Many of the industry players will be aggrieved by the position I take, believing that the AER in its regulatory role has been altogether too harsh. I beg to differ, but it is a good thing that discrepant views are expressed and that something may possibly be learnt from polarity.

I have been party to the public policy debate for several years especially in relation to consumer protection as they relate to energy provisions, trade measurement, generic and tenancy laws.”

Though I am an unfunded private stakeholder without affiliation to consumer interest groups, I believe I have amply demonstrated my willingness to stay the distance and to raise many issues that others are unlikely to because of the budgetary, mandate or focus constraints.

I have had extensive direct contact with those facing detriment and disadvantage as well as victims of the BOOT system of operation (buy, own, operate, transfer) that frequently involves collusive arrangements with trust companies, real estate agents, developers, landlords and suppliers of energy, metering data services of one description or another, often under circumstances that appear to have elements of third party line forcing, exclusive dealing and failure to meet fiduciary obligations.

For some two years I was a nominated representative for a person with disability in vain endeavouring to uphold his enshrined whilst vigorously opposing policies and practices within the energy arena that show promise of become more entrenched and more inclined to deprive end-consumers of utilities of their rights and entitlements or from realistic opportunities to seek redress and justice.

I refer those interested in the context to study the deidentified case study53 that is already in the public arena and now represents Appendix 2 with this submission.

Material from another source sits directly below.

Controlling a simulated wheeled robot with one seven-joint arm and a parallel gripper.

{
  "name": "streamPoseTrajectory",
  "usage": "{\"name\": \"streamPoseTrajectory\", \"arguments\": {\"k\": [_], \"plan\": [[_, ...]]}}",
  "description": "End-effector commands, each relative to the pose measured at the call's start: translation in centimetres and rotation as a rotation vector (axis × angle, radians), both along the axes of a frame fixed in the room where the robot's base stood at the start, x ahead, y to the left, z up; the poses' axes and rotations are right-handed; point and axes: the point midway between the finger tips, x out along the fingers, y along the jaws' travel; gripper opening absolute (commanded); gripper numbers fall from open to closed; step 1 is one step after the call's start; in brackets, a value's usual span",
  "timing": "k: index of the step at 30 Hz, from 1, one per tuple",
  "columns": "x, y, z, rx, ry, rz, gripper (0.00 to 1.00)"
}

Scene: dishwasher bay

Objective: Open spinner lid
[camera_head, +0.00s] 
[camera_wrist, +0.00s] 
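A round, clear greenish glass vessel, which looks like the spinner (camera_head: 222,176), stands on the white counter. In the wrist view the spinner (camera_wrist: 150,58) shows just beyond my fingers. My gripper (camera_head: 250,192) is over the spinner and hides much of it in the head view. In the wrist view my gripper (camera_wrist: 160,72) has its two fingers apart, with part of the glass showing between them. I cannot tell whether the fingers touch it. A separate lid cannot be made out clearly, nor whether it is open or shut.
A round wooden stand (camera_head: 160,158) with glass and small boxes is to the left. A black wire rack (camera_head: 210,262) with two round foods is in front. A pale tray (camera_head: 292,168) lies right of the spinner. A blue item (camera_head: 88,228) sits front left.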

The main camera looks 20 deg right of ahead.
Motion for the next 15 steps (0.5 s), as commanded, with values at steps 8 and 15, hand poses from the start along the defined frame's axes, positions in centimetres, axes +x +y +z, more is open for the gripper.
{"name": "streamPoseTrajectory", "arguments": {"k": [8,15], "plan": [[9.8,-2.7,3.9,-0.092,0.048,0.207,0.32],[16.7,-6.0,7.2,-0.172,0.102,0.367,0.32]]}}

I have had extensive contact with marginalized end-consumers in various settings and from different backgrounds as part of my voluntary community work; I receive many requests for assistance, even to the extent that I am sent energy bills and anecdotal stories of disadvantage or negative experiences from the perspective of end-consumers of utilities in the vain hope that I could somehow influence policy and rectify market power imbalances,; policies and practices that are unacceptable, exploitation of one kind or another, including the activities of parties purporting at the behest of Body Corporate entities to undertake metering data, billing and debt collecting practices that I believe would not be consistent with statutory or common law sanctions.

I have at first hand witnessed consumer detriments to both consumers and organizations, including not-for-profit businesses such as Body Corporate Associations, associated with energy policy and the particular policies that I wish to highlight that form part of the regulatory decisions being made in relation to access proposals, cost allocations, reference tariffs and retail market operations.

I have had direct and abortive dealings with poorly resourced complaints schemes with charters and jurisdictions too restrictive to address the range of concerns that I wish to raise; with one such scheme who has expressed conflicts of interest in dealing with the groups of end-consumers loosely referred to as “embedded” though those receiving heated water supplies that are centrally heated in multi-tenanted dwellings are not embedded consumers of energy at all – since they receive no direct flow of energy.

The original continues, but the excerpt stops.